Solving similarly for no. of $m$ 's such that $c_m < n$ for given n,

$\displaystyle \quad c_m < n\newline \Rightarrow \lceil \sqrt{m}\rceil - 1 < n\newline \Rightarrow \lceil \sqrt{m}\rceil < n + 1\newline \Rightarrow \lceil \sqrt{m}\rceil \leq n \newline \Rightarrow \sqrt{m} \leq n \newline \Rightarrow 1 \leq m \leq n^2$ .

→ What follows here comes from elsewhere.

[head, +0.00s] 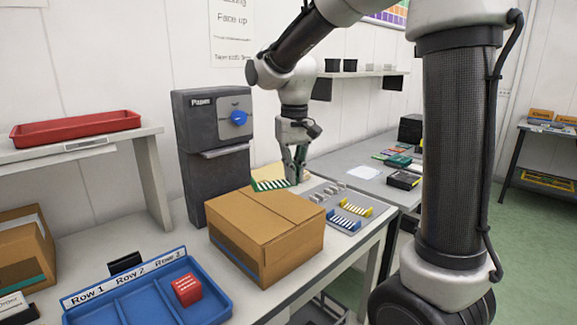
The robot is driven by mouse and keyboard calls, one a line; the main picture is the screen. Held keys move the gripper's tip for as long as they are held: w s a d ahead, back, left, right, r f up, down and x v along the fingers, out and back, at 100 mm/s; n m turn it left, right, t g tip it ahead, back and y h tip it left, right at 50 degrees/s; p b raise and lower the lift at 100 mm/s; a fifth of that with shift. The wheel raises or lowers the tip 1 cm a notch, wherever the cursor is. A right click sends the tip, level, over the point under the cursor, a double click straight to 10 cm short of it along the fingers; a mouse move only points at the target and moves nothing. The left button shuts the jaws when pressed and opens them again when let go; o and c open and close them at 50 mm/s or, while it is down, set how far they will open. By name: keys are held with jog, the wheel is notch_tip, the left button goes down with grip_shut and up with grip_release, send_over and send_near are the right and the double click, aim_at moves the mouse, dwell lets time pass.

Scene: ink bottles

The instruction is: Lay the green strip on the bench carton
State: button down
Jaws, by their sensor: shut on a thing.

So, no. of $m$ 's for given $n$ is $\displaystyle n^2$

Hence we get,

$\displaystyle b_n = n^2$

So, $\displaystyle b_{2020} = 2020^2 = \boxed{4080400}$

It's pretty obvious that $\{(a_n)^*\}$ is a monotonous sequence because if $a_m < n$ then $a_m < n+1$ . Moreover, $\{(a_n)^*\}$ rises either by 1 or 0 since $\{a_n = n^2\}$ is strictly monotonous. That means that $b_n$ is one less than the index of the first $(a_n)^* \geq 2020$ . So we need a number that is bigger than the first 2020 $a_n$ which is obviously is $2020^2+1$ . Then $b_n = 2020^2 = \boxed{4080400}$